Progetto Armenia
VARDAGHBYUR – ARMENIA
Questa piccola casetta prefabbricata, che vedi in mezzo alla neve, è l’ambulatorio al servizio del villaggio di Vardaghbyur, un pugno di case con 240 anime che campano di pastorizia e agricoltura nella regione dello Shirak. Duemila metri di quota, aquile appollaiate sui paracarri e neve già abbondante ai primi di ottobre. Tutt’intorno, infiniti orizzonti stile Deserto dei Tartari.
Siamo in Armenia, una terra splendida e terribile, piena di fascino e di contrasti, che può stupire.
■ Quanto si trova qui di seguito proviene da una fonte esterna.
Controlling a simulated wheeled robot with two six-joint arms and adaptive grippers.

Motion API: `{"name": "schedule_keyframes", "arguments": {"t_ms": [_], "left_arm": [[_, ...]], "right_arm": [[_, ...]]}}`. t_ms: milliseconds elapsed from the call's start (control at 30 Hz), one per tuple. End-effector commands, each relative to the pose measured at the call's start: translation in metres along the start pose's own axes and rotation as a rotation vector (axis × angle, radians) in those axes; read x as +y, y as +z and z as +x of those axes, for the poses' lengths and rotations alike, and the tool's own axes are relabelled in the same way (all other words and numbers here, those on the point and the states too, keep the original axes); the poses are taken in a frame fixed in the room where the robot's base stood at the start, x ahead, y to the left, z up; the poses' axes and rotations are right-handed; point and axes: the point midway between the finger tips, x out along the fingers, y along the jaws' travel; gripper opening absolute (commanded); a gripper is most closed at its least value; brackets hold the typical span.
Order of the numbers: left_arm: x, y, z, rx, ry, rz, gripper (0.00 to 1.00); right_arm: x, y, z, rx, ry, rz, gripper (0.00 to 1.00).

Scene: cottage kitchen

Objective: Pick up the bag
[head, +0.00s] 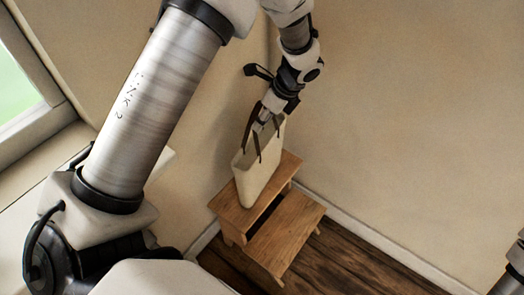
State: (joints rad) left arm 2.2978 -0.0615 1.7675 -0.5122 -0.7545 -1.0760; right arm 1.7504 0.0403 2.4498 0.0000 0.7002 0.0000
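A cream tote bag (258,172) with dark handles stands upright on the top step of a small wooden step stool (232,216). My left gripper (262,124) points down at the bag's top opening, between or beside the handles. The fingers are small and overlap the dark handles, so I cannot tell whether they are open or shut, or whether they touch a handle. The bag's base rests on the stool. Only a piece of my right arm shows at the lower right edge; its gripper is out of the picture.
The stool's lower step (287,232) is bare and faces the lower right. Beige walls (410,110) meet in a corner close behind the stool, with a white baseboard (385,240). Dark wooden floor (350,268) lies clear at the front right. A window (18,85) is at the left.

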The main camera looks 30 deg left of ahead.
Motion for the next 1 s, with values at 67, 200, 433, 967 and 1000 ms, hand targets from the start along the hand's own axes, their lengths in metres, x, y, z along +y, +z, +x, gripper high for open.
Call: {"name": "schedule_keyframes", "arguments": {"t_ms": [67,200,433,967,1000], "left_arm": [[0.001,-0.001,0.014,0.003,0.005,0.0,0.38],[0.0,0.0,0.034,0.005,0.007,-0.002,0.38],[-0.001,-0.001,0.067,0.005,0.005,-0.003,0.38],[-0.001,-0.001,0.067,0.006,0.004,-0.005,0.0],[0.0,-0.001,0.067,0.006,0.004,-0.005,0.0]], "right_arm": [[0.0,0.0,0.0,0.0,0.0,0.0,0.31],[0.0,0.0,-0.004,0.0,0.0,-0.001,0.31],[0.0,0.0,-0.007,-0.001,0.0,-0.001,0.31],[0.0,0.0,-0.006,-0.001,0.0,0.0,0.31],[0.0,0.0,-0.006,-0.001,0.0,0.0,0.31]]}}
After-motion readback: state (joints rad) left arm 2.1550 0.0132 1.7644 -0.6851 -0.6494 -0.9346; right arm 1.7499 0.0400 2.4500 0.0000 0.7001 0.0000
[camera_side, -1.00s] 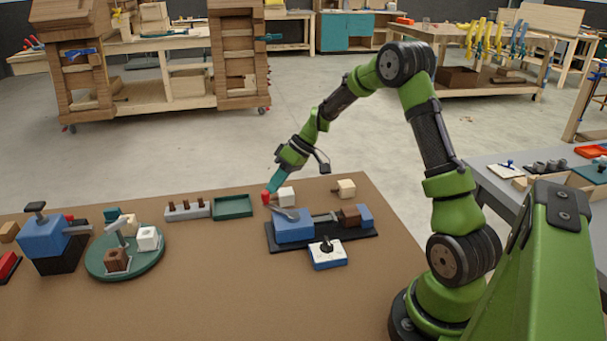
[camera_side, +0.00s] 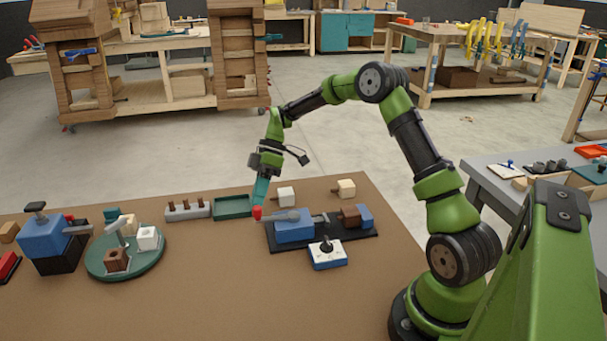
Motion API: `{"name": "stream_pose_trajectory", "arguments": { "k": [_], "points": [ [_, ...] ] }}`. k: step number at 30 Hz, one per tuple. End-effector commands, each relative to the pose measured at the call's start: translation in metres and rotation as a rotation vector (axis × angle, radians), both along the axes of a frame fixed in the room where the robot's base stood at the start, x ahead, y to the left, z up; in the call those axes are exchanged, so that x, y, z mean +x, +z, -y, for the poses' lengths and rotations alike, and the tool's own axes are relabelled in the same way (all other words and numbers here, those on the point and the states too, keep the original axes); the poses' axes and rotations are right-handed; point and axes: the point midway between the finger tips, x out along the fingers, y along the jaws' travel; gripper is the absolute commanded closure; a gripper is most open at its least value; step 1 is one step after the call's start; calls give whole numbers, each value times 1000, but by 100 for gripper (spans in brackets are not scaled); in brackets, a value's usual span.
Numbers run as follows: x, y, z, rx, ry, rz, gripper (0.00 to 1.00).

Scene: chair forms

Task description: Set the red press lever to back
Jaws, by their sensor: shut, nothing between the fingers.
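The press is a blue block (camera_side: 295,231) on a dark base plate, with a brown block and a second blue block at its right end. Its grey lever (camera_side: 281,216) points left from the top of the block and ends in a red knob (camera_side: 257,212). My gripper (camera_side: 260,198) points down with teal fingers shut, just above and behind the red knob. The fingertips appear to touch or nearly touch the knob; the exact contact cannot be told. Nothing shows held between the fingers.
A green tray (camera_side: 233,206) lies left of the knob, beside a grey rack (camera_side: 187,211) with brown pegs. White (camera_side: 286,197) and cream (camera_side: 346,188) blocks stand behind the press. A white-and-blue switch box (camera_side: 328,255) is in front. The brown table's front is clear.

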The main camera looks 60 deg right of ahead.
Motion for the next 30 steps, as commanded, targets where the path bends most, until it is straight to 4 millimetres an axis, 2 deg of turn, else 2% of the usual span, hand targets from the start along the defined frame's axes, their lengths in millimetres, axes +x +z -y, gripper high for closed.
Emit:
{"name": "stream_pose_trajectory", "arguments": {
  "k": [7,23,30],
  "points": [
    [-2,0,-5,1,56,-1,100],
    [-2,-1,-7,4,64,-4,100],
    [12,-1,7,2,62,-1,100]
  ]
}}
Terra di antichi monasteri e caravanserragli lungo la Via della Seta, di siti archeologici, di canyon rocciosi a cui fanno seguito valli fiorite. Terra di squallide periferie, tristi e malmesse, di resti da brivido dell’industrializzazione sovietica e di miseria endemica nelle campagne. Terra ricordata troppo spesso solo per il genocidio del 1915, il grande terremoto del 1988 o la guerra praticamente persa contro l’Azerbaigian. Terra dove la parola welfare è solo una parola presente nei vocabolari di inglese: in Armenia tutte le prestazioni sanitarie, eccetto il parto, sono a pagamento e, per i parametri economici del paese, a caro prezzo.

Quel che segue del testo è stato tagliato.